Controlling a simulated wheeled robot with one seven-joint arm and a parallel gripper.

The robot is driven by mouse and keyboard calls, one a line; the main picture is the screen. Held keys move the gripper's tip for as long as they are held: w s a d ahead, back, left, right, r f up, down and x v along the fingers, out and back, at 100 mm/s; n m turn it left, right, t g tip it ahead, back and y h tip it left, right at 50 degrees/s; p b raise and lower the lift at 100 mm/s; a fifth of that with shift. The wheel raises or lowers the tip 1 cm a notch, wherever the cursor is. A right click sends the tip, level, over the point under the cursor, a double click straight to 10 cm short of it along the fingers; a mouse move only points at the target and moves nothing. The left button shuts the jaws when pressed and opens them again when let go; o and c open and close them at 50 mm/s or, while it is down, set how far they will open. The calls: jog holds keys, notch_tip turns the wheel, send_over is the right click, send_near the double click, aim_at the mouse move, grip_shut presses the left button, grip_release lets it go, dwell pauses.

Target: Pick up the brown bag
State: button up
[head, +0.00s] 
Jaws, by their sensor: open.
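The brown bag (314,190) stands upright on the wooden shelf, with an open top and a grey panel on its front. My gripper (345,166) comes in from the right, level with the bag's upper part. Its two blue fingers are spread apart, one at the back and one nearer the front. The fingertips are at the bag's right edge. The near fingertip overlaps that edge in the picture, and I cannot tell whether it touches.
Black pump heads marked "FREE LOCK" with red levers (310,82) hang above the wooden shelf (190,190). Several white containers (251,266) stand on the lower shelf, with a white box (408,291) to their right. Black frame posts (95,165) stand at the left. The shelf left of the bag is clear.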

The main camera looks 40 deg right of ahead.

++++++++++

Copy each line of the data exactly, leaving nothing out.

Final answer —
Controlling a simulated wheeled robot with one seven-joint arm and a parallel gripper.

The robot is driven by mouse and keyboard calls, one a line; the main picture is the screen. Held keys move the gripper's tip for as long as they are held: w s a d ahead, back, left, right, r f up, down and x v along the fingers, out and back, at 100 mm/s; n m turn it left, right, t g tip it ahead, back and y h tip it left, right at 50 degrees/s; p b raise and lower the lift at 100 mm/s; a fifth of that with shift. The wheel raises or lowers the tip 1 cm a notch, wherever the cursor is. A right click sends the tip, level, over the point under the cursor, a double click straight to 10 cm short of it along the fingers; a mouse move only points at the target and moves nothing. The left button shuts the jaws when pressed and opens them again when let go; o and c open and close them at 50 mm/s or, while it is down, set how far they will open. The calls: jog holds keys, notch_tip turns the wheel, send_over is the right click, send_near the double click, aim_at the mouse move, grip_shut presses the left button, grip_release lets it go, dwell pauses.

Target: Pick up the brown bag
State: button up
[head, +0.00s] 
Jaws, by their sensor: open.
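The brown bag (314,190) stands upright on the wooden shelf, with an open top and a grey panel on its front. My gripper (345,166) comes in from the right, level with the bag's upper part. Its two blue fingers are spread apart, one at the back and one nearer the front. The fingertips are at the bag's right edge. The near fingertip overlaps that edge in the picture, and I cannot tell whether it touches.
Black pump heads marked "FREE LOCK" with red levers (310,82) hang above the wooden shelf (190,190). Several white containers (251,266) stand on the lower shelf, with a white box (408,291) to their right. Black frame posts (95,165) stand at the left. The shelf left of the bag is clear.

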The main camera looks 40 deg right of ahead.

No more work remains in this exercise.